The following section 2 will further elaborate on this connection between diverse coreference and the problem of media bias analysis. Despite its only subtle impact on our practical annotation instructions, that section means to highlight the theoretical background and motivation behind our project. The sections thereafter will then deal with the actual annotation process. Section 3 will guide coders through the setup and controls of Inception, our selected annotation software. Finally, section 4 will define annotation instructions in three passes while also outlining our typology of diverse coreference.
The data we use for our own annotations consists of the text bodies of articles that report on the same happenings.
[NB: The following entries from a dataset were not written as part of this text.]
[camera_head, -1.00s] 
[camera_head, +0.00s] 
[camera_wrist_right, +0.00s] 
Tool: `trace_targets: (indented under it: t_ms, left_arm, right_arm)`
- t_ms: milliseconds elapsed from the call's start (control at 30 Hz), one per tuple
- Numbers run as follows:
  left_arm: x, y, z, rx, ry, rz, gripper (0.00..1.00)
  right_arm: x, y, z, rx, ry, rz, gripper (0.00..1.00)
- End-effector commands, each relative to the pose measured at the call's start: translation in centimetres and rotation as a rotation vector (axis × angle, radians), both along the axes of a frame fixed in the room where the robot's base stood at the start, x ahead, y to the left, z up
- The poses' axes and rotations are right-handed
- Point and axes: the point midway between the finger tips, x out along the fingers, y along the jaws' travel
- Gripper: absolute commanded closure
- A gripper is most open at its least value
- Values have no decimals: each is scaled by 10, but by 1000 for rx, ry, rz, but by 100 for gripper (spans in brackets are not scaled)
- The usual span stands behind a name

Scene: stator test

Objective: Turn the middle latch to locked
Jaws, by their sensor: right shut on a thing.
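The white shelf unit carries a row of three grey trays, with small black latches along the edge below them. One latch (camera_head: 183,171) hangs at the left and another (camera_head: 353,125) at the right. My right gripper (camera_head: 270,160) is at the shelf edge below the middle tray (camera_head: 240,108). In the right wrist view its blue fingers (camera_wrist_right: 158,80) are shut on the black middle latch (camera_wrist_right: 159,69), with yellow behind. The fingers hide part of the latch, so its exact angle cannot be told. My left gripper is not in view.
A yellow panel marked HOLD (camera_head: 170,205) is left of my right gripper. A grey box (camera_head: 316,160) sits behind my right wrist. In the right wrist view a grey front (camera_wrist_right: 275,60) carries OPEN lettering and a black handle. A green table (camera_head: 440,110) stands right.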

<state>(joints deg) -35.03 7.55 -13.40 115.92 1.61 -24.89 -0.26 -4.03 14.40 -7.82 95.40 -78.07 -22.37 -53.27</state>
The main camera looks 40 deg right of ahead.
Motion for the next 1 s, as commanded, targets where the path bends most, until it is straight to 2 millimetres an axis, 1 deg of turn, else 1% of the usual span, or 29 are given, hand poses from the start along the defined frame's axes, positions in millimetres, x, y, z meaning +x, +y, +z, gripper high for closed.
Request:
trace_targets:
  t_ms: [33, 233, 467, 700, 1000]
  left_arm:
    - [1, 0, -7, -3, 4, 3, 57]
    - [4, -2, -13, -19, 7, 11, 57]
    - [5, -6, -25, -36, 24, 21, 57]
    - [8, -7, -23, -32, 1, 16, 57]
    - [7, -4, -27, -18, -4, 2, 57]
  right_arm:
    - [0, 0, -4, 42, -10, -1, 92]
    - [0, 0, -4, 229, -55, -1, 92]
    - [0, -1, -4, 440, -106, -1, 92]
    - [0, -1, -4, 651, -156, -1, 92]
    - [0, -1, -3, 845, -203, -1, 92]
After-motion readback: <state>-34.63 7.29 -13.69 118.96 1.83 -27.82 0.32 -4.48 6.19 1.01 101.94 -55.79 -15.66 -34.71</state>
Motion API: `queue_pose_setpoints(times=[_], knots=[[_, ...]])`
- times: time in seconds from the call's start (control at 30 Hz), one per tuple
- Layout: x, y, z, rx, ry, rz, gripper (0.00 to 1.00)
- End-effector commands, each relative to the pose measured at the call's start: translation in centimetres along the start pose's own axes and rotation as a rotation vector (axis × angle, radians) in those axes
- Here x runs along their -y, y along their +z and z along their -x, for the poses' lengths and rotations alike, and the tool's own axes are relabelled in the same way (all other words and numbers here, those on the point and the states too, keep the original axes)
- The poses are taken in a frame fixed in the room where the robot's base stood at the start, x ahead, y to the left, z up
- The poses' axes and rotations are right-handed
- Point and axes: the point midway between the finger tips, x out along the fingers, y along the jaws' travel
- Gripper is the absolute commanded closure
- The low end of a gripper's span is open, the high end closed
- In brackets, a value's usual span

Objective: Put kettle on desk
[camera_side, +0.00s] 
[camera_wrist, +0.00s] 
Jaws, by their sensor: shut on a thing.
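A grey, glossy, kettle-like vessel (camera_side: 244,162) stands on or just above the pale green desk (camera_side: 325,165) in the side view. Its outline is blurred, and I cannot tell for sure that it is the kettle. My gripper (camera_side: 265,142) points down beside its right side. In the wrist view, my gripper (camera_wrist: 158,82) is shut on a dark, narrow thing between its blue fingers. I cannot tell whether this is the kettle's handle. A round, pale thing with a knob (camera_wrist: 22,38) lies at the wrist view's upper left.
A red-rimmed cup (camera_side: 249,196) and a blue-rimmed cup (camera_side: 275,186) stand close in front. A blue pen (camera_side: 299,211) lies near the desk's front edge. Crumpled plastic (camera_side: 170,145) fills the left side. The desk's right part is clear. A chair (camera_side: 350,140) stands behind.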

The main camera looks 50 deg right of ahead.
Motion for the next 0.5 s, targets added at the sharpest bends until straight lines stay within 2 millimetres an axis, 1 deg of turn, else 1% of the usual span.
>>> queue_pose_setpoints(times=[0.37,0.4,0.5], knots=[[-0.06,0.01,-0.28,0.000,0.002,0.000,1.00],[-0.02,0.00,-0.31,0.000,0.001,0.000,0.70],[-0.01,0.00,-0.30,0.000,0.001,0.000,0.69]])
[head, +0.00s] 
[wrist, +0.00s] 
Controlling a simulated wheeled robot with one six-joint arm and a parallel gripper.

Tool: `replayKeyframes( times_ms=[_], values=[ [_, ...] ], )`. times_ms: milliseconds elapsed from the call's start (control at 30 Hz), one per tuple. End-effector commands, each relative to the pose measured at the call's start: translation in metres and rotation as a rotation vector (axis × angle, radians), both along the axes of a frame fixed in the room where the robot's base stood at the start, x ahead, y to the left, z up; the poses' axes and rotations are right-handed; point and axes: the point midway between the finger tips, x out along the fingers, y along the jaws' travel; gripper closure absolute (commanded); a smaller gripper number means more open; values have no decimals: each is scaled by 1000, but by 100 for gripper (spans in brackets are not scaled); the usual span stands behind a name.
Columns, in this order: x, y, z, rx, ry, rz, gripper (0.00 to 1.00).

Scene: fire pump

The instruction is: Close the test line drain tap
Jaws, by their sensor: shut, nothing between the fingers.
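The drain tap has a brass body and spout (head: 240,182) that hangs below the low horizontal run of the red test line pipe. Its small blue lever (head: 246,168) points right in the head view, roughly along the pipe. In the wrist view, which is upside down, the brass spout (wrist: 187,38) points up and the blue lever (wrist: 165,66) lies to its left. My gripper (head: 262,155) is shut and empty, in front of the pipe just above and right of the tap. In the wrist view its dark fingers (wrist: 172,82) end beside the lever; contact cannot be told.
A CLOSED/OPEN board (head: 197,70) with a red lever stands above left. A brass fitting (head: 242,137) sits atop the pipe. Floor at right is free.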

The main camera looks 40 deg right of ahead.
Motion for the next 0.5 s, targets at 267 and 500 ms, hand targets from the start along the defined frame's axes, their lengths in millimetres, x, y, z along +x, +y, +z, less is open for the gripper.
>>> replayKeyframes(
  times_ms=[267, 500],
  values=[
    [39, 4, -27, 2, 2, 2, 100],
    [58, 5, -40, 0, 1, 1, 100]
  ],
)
All articles are in English and were published by one of the following US-American newspapers: HuffPost (categorized as ”Left” by AllSides (2023) or ”Skews Left” by Ad Fontes Media (2023), abbreviated in our data as ”LL”), The New York Times (categorized as ”Lean Left” by AllSides or ”Skews Left” by Ad Fontes Media, abbreviated as ”L”), USA Today (categorized as ”Lean Left” or ”Middle or Balanced Bias”, abbreviated as ”M”), Fox News (categorized as ”Right” or ”Skews Right”, abbreviated as ”R”), Breitbart News Network (categoized as ”Right” or ”Strong Right”, abbreviated as ”RR”).[2]
[1] Though at a later point, this scheme could be extended to also include the annotation of events (Linguistic Data Consortium, 2005; O’Gorman et al., 2016).
[2] Looking at the political orientation of these newspapers, the data is unbalanced with an underrepresentation of politically centered media. However, at the current state of this project, the imbalance is unlikely to influence our analysis which does not yet target political orientation or media bias itself. Therefore, we will ignore this issue for now.